Task description: Begin with the line that contains "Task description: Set" and continue down through the line that contains "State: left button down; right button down"; reproduce those lines exactly and only those.
##### Dataset section
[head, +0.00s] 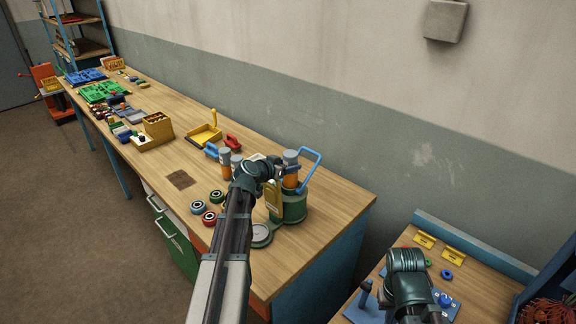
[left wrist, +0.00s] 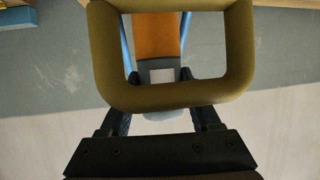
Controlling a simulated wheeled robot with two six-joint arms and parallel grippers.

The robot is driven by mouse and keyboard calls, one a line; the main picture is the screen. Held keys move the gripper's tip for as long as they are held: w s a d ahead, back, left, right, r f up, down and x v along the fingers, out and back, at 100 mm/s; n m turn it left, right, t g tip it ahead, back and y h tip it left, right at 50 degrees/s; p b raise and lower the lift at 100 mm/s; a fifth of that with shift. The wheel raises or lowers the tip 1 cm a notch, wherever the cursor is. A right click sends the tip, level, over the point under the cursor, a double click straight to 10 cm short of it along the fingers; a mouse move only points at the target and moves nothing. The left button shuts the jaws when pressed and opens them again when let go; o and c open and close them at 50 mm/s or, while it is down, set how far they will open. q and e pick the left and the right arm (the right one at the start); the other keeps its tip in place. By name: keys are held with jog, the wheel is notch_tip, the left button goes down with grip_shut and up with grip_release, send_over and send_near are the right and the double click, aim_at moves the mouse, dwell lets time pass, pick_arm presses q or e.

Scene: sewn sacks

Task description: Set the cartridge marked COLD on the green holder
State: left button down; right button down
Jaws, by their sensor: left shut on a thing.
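A cartridge with an orange body and grey cap (head: 291,156) is at my left gripper (head: 282,170). In the left wrist view, the grey end of the orange cartridge (left wrist: 155,38) is between the fingers of my left gripper (left wrist: 160,78), which is shut on it. The cartridge stands roughly upright at the green holder (head: 291,210); I cannot tell whether it touches. No COLD marking is readable. A yellow loop (left wrist: 172,94) crosses the wrist view in front of the cartridge. My right gripper (head: 405,262) is over the right table, its fingers hidden.
A blue loop handle (head: 316,160) rises beside the cartridge. Another grey-capped orange cartridge (head: 225,162) stands left of my arm. The bench's right end (head: 345,215) is clear.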

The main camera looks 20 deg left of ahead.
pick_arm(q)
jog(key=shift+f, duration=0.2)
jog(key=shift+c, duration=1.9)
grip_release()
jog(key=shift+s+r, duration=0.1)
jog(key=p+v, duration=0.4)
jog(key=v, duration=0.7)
##########
The completed task:
Task description: Set the cartridge marked COLD on the green holder
State: left button down; right button down

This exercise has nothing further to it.